(Robot episode data)
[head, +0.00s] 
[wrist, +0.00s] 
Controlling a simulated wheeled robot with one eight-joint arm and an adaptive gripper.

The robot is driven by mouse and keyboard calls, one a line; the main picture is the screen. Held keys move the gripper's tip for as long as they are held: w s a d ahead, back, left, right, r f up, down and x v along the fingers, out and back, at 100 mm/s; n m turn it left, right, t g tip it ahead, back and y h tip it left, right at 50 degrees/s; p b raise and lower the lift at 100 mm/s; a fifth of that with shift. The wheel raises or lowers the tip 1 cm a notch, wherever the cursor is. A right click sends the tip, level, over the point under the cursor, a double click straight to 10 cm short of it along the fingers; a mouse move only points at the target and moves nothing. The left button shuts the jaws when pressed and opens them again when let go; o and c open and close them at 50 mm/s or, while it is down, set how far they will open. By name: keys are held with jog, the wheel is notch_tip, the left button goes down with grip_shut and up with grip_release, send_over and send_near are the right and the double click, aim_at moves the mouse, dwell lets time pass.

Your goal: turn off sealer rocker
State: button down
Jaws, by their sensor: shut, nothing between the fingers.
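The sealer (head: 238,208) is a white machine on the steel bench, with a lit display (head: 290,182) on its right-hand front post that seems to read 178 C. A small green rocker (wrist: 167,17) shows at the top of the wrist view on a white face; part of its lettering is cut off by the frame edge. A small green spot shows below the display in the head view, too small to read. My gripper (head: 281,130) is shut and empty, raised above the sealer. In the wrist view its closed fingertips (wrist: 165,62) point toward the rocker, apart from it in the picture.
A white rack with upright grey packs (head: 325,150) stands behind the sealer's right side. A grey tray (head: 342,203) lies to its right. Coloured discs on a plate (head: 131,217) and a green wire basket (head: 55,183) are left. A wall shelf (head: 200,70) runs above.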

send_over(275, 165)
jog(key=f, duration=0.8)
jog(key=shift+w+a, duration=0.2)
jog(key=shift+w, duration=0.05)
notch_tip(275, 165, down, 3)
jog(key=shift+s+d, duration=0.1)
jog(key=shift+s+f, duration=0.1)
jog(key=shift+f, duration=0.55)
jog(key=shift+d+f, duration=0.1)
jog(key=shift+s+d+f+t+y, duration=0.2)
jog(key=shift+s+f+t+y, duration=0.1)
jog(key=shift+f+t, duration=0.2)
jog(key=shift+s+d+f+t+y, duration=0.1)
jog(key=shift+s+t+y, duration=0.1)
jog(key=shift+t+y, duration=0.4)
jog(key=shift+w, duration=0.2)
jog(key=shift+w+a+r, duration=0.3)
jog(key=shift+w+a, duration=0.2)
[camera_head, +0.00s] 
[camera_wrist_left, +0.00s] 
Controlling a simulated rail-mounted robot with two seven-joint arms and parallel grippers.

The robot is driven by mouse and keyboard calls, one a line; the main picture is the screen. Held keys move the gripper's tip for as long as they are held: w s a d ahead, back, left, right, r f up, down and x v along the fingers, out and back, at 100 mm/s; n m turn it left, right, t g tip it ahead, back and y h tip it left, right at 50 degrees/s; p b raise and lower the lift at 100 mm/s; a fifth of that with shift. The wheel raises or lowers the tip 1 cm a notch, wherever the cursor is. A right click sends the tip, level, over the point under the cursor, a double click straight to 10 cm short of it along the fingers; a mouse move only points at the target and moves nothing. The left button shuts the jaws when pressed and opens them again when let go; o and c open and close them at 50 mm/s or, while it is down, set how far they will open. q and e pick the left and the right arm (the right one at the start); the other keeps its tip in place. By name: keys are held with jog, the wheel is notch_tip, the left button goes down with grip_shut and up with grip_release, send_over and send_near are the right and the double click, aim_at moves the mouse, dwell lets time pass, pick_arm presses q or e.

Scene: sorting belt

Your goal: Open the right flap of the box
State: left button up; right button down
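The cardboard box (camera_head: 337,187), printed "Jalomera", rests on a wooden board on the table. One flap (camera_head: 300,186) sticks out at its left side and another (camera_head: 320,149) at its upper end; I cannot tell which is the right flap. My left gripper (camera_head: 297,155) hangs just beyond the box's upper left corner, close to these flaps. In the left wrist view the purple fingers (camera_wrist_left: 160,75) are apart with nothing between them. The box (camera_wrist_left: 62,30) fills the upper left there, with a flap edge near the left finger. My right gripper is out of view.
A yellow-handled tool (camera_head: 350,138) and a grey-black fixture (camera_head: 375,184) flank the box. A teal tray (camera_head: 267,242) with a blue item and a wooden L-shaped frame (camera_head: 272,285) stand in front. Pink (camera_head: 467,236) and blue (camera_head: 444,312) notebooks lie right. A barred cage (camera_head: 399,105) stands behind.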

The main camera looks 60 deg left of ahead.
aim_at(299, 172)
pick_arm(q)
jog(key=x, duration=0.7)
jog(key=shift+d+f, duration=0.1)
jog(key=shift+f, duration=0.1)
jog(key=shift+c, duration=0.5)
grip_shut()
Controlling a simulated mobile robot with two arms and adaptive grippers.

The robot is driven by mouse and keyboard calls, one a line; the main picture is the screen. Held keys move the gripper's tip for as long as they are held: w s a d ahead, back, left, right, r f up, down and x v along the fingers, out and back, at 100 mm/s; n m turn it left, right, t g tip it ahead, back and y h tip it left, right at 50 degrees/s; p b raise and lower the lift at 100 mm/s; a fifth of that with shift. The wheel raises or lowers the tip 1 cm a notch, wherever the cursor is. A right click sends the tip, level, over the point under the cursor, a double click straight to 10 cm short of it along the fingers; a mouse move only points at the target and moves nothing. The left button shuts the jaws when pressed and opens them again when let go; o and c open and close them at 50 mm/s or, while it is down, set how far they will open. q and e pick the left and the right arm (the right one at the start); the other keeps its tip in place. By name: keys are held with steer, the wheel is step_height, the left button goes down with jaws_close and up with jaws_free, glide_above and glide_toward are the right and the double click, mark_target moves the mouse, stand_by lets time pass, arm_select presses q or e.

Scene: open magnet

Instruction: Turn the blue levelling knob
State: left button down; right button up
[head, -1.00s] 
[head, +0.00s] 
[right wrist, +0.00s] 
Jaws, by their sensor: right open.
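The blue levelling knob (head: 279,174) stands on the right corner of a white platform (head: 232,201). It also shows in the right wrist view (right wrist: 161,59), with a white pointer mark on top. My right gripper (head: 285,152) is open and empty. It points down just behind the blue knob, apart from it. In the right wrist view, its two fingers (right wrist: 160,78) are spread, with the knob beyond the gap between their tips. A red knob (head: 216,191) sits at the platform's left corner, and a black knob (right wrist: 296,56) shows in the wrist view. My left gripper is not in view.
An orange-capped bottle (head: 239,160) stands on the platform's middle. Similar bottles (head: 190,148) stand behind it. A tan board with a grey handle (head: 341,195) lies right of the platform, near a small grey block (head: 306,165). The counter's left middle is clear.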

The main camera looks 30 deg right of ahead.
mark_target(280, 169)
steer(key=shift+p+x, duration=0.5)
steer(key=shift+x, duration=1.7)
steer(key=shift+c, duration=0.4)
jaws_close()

▶ Directive
Return verbatim the lines that run from the line containing "[camera_head, +0.00s]" through the line containing "Controlling a simulated rail-mounted", inclusive.

▶ Output of the task
[camera_head, +0.00s] 
[camera_wrist_left, +0.00s] 
Controlling a simulated rail-mounted robot with two seven-joint arms and parallel grippers.

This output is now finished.